如何在不重复的情况下随机生成两个数字？

Question

I am just wondering how should I generate two numbers in java that are different from each other.

I want to choose two numbers between 1-3 randomly, however, I don't want them to be the same numbers?

how should I do that? I tried to use a loop and I keep getting the same numbers

this is what I did

 Random random = new Random();

 for(int i =0; i<3; i++){
      int randomInteger = random.nextInt();
      System.out.println("Random Integer in Java: " + randomInteger);
 }

Answer 1

The solution depends on the scale you will be using. You can either generate numbers until you get the required results, which is in your case the better way to go, or you can "pick" random elements of a number set if the contents are known in advance.

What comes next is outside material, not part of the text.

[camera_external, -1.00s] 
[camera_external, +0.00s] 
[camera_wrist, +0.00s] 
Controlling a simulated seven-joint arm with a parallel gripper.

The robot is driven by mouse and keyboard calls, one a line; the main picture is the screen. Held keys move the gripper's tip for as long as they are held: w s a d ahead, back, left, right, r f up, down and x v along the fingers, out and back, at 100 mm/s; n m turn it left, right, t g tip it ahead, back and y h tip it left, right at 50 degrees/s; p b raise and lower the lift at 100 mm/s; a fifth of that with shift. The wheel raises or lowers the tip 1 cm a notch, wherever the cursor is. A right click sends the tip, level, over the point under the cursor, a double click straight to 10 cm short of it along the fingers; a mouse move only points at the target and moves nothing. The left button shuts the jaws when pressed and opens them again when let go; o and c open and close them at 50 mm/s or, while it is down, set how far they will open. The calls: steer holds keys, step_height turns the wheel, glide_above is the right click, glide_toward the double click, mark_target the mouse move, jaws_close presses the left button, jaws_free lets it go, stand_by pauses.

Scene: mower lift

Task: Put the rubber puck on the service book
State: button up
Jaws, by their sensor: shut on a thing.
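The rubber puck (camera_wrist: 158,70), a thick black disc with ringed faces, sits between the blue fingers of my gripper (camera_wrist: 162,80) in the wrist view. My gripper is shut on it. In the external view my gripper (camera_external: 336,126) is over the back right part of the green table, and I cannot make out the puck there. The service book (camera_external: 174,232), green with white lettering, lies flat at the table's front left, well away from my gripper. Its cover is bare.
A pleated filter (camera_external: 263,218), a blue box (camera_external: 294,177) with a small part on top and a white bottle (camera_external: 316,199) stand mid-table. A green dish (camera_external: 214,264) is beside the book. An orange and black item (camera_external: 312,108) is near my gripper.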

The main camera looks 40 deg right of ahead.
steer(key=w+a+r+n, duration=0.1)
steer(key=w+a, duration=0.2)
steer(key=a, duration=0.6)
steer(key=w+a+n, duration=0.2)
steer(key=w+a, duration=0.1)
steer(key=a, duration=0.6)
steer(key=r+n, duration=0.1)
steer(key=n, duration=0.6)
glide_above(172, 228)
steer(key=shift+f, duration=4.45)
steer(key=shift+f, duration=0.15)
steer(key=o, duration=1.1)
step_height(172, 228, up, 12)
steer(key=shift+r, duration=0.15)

Generating until you get your results, with the use of while rejection:

Random random = new Random();

int first = random.nextInt(3)+1;
int second;

while(second == null || first == second){
    second = random.nextInt(3)+1;
}

If you need more than two numbers from a larger set, you might consider using an array or a list as the result. It's easier to check if the result all ready occurred.

The other approach is to pick numbers from a shuffled set.

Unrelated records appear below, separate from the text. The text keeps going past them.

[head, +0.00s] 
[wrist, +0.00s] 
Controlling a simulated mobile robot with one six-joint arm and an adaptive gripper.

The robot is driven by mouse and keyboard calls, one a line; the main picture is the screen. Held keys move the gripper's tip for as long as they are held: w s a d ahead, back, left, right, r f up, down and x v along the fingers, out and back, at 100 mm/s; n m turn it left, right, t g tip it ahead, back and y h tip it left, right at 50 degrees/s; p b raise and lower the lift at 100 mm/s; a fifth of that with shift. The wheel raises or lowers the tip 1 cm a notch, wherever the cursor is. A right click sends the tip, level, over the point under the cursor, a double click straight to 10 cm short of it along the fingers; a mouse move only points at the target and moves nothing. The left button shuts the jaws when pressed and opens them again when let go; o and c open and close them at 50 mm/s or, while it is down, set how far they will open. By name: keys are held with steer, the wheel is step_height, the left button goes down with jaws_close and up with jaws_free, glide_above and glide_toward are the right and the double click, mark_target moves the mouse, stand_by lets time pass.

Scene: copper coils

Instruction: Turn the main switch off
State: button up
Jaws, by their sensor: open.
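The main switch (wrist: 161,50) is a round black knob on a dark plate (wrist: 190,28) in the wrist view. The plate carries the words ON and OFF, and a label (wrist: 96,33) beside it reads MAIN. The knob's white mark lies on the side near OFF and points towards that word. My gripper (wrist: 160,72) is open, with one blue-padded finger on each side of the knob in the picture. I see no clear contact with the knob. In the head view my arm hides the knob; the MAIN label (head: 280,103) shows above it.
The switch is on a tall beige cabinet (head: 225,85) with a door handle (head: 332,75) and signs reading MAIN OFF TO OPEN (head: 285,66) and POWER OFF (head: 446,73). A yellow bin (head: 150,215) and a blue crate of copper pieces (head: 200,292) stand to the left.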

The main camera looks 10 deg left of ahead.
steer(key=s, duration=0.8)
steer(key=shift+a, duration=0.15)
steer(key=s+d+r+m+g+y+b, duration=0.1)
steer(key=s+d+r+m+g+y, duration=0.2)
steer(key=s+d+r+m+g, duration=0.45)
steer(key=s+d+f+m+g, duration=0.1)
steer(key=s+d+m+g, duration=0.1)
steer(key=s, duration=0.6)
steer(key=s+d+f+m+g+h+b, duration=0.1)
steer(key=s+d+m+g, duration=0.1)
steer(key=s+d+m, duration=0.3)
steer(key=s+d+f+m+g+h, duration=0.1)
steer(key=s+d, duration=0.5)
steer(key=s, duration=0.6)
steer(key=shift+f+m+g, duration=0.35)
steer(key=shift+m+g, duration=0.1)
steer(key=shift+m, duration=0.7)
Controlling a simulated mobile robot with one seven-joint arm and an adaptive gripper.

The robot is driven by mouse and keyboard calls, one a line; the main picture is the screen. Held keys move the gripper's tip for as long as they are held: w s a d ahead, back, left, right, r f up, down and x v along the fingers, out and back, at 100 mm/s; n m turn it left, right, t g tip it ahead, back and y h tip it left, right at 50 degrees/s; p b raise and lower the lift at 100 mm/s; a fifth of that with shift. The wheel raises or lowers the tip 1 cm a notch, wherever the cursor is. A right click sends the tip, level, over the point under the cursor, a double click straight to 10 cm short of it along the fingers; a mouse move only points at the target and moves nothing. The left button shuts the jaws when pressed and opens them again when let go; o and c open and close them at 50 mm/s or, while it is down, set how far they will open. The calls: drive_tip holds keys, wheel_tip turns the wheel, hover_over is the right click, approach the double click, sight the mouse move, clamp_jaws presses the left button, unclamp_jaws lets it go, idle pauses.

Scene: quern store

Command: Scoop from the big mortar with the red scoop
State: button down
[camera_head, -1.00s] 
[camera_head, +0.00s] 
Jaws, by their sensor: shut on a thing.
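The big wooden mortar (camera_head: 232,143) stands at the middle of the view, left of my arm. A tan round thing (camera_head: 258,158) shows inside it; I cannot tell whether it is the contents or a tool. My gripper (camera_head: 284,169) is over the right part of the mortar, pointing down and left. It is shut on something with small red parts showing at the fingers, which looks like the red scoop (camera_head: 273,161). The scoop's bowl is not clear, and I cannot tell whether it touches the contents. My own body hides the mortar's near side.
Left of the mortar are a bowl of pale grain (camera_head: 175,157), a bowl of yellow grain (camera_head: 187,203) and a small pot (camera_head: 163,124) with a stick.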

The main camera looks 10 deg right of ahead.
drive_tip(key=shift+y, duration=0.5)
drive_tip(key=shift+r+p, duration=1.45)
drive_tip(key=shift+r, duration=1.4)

List<Integer> numberSet = new ArrayList<>();
for(int i = 1; i<=3; i++){
    numberSet.add(i);
}
Collections.shuffle(numberSet);

for(int j = 0; j<2; j++)
{
    System.out.println(numberSet.get(j));
}

In some cases you can save a couple of cycles this way.

Answer 2

following solution uses "virtual" removing of the first number, without using list or set. It is also optimized for given range and gets both values by single call to Random.nextInt().

    Random rand = new Random();
    for (int k=0; k<10; k++) {
        int v12=rand.nextInt(6);
        int v1=v12>>1;
        int v2=v12 & 0x1;
        if (v2>=v1) v2++;
        v1++; v2++; // from 0..2 to 1..3
        System.out.println("" + v1+" "+v2);
    }

Answer 3

Well the code is picking integers randomly but it's printing them at the same time without checking for any duplicates. In addition, it's not specifying that it has to be between 1-3

So here is how it can be done.

Of course you'll need to import java.util.Random first.

Random rand = new Random();
int value = rand.nextInt(3) +1;  // this will choose a number between 1-3 not 0-2
int secondvalue = rand.nextInt(3) +1; // same thing but we need 2 of them since we want 2 random numbers and not only 1 !

while(value == secondvalue) { //to see if the first random number = the second 
    secondvalue = rand.nextInt(3) +1; // if so, regenerate the second randomly
}

// and finally print them
System.out.println(" Value is " + value);
System.out.println(" Value is " + second value);

There are tons of ways to do this thing but I believe this is the easiest way to deal with it.

Answer 4

Random random = new Random();

Set<Integer> twoSet = new HashSet<>();

while (twoSet.size() < 2) {
    twoSet.add(random.nextInt(someNumber);
}

Take notice that if your range is too small this will loop endlessly.

Also, you might want to take a look at this: http://en.wikipedia.org/wiki/Reservoir_sampling

Answer 5

Since there are only 6 combinations of possible answers, they can be brought together in a table, and then randomly retrieved from that table:

static int[] v1s=new int[]{1,1,2,2,3,3};
static int[] v2s=new int[]{2,3,1,3,1,2};

    Random rand = new Random();
    for (int k=0; k<10; k++) {
        int v12=rand.nextInt(6);
        int v1=v1s[v12];
        int v2=v2s[v12];
        System.out.println("" + v1+" "+v2);
    }